Challenge —
Look through the material below for "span". Copy every line that contains it.

Dataset excerpt —
<<<<
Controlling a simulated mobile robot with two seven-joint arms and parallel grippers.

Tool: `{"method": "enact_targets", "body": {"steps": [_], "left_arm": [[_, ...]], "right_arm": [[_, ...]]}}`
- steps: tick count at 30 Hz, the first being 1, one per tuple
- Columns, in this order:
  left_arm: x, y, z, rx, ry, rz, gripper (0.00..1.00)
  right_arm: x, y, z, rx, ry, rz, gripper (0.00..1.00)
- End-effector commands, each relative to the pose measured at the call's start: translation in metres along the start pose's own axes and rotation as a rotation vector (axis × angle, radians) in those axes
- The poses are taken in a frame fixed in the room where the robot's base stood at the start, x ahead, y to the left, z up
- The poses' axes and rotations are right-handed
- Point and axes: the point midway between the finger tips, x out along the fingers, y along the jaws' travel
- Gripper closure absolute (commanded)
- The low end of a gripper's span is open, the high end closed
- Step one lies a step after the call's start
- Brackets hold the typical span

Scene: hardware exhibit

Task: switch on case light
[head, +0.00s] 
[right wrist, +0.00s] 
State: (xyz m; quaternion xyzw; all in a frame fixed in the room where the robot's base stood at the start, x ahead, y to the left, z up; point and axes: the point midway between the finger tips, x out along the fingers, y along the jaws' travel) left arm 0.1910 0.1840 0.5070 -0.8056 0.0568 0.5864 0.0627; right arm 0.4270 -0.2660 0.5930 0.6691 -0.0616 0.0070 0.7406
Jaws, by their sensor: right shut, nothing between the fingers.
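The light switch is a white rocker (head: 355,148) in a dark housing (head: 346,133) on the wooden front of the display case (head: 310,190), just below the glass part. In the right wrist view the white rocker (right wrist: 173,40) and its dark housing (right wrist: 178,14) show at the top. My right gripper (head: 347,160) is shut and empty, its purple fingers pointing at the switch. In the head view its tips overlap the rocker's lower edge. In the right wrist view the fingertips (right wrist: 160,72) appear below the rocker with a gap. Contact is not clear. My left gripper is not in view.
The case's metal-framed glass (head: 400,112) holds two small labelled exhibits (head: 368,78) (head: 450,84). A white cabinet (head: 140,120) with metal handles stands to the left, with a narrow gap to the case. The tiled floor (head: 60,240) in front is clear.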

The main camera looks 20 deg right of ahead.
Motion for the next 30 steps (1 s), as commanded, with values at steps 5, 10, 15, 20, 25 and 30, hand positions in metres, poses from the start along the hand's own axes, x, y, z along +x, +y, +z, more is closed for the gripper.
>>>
>>>>
Response for this exercise —
- The low end of a gripper's span is open, the high end closed
- Brackets hold the typical span

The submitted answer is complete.